Бешеная индустриализация первой пятилетки (1928–1932) бульдозером перепахала аграрную страну, загоняя ее в подобие современности. Это было очевидно даже несмотря на то, что власти замалчивали миллионы смертей от голода, вызванного коллективизацией. В 1931 году больше четырех миллионов крестьян, бежавших из деревень, наводнили города. Государству предстояло доказать, что все трудности были не зря. И в 1935 году Сталин произнес одну из своих самых известных фраз.

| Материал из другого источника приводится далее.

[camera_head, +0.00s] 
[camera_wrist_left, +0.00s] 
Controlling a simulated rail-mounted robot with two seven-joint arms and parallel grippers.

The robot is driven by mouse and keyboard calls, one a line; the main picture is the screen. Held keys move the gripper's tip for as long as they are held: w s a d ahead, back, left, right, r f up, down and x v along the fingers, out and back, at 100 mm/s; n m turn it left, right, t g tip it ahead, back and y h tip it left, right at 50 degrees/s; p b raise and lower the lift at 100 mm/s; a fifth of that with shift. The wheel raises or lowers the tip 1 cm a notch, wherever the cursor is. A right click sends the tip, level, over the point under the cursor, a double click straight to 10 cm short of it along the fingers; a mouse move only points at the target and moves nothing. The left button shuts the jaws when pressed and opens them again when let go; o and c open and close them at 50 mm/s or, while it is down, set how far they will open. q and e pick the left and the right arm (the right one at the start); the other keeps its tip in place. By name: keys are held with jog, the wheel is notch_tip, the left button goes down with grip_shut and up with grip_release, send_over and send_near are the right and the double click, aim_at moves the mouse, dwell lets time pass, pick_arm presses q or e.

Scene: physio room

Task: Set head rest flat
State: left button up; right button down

«Жить стало лучше, товарищи. Жить стало веселее», — заявил он на первом совещании стахановцев. «А когда весело живется, работа спорится», — добавил Сталин.

После выступления, как сообщил один из присутствовавших, Вождь прогрессивного человечества вместе со всеми запел песню из популярной кинокомедии «Веселые ребята», вышедшей через несколько недель после убийства Кирова. Гений человечности любил музыку и иногда даже сам редактировал слова к песням. Он стал крестным отцом советской кинокомедии, растолковав режиссеру Григорию Александрову, который в Голливуде был помощником Сергея Эйзенштейна, что в искусстве необходимы веселье и смех. Мелодии и радость, залившие советские экраны в конце тридцатых, были соцреалистическим ответом голливудской фабрике грез. Вместо Джинджер и Фреда песней разражались удалые пастухи. Храбрых ткачих-стахановок прославляли, словно сказочных героинь. «Как будто месяц в отпуске побывал», — заявил Сталин, посмотрев «Веселых ребят». Этот пестрый суматошный фильм стал дебютом Александрова. А снятый им в 1938-м мюзикл «Волга-Волга» Вождь смотрел больше ста раз. Неважно, что главного оператора арестовали во время съемок и казнили, а сценарист Николай Эрдман работал в ссылке.